WHAT THE TASK ASKS: In the records below, tally every line containing "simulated". Report only the total.
-*-*-
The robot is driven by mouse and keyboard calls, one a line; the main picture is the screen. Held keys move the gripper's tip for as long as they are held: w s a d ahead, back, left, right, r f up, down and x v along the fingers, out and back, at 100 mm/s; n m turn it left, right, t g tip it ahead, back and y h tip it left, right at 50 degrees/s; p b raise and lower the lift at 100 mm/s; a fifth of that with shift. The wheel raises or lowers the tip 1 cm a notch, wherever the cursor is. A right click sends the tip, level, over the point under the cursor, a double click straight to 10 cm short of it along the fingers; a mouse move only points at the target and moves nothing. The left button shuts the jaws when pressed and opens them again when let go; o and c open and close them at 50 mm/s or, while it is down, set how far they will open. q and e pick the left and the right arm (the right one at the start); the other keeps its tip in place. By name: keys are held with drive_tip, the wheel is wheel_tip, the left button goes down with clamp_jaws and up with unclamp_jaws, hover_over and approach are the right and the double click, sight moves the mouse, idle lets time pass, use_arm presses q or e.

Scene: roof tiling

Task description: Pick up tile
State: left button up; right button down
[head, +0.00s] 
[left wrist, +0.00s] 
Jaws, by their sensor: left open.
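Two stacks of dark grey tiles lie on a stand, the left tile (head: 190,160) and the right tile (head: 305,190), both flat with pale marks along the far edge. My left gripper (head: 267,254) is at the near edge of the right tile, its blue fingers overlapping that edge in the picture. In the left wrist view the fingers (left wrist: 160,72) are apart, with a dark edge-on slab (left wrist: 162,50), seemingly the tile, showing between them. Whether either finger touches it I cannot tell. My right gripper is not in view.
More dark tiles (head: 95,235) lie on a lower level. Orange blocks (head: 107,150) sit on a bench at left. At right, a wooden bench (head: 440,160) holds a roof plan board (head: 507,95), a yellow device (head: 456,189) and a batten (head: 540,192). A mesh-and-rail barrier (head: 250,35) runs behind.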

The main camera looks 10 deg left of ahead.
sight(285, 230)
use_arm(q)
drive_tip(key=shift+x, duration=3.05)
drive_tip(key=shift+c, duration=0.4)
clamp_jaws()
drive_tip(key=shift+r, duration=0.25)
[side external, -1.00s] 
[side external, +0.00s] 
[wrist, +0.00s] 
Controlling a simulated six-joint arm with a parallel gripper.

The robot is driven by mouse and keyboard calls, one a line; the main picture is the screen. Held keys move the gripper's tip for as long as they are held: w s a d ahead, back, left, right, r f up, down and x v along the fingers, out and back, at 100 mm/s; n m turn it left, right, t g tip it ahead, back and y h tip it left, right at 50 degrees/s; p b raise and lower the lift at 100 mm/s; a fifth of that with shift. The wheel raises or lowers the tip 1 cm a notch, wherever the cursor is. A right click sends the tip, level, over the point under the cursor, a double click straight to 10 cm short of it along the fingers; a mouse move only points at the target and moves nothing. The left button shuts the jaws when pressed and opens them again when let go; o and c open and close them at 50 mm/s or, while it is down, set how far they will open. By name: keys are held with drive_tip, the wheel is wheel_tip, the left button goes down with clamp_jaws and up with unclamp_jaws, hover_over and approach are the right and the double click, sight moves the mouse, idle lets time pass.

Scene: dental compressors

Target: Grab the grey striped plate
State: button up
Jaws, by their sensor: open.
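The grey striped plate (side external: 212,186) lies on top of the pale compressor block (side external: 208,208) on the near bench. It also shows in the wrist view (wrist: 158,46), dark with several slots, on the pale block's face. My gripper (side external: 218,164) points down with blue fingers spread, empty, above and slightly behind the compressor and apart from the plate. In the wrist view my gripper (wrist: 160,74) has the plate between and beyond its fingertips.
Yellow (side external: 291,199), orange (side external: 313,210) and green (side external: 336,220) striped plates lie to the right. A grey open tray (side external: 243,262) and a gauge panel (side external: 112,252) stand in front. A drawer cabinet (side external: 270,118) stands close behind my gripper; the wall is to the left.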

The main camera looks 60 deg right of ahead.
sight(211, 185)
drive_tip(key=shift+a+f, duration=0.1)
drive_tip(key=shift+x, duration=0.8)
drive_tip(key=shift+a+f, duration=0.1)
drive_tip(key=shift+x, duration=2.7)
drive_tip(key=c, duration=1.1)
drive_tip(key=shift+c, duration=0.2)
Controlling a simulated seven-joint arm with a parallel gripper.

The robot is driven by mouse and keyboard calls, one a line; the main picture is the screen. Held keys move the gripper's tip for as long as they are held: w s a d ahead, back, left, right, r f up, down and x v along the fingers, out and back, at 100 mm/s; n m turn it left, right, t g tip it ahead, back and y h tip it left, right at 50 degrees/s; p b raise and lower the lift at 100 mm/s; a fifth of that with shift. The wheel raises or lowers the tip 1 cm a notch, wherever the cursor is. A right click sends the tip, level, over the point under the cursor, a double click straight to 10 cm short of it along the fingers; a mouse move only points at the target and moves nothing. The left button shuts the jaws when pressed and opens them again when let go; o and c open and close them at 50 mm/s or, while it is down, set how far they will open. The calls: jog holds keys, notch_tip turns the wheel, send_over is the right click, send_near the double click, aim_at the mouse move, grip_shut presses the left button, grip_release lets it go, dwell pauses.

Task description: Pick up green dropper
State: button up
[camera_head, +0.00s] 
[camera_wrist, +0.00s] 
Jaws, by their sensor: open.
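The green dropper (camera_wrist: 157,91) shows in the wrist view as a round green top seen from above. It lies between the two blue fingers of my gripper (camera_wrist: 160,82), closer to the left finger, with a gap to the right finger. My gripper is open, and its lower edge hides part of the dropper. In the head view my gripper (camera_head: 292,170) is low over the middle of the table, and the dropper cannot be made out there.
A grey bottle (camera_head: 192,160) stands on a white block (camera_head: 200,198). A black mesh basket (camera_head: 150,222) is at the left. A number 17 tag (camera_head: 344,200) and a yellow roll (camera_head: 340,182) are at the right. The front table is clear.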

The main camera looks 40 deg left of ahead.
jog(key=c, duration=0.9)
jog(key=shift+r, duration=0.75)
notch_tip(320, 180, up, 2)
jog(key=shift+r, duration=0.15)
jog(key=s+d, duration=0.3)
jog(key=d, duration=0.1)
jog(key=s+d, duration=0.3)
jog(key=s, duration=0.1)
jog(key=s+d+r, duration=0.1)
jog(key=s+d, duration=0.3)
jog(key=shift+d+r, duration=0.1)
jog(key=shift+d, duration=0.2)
-*-*-
SOLUTION FOR THIS EXERCISE: 2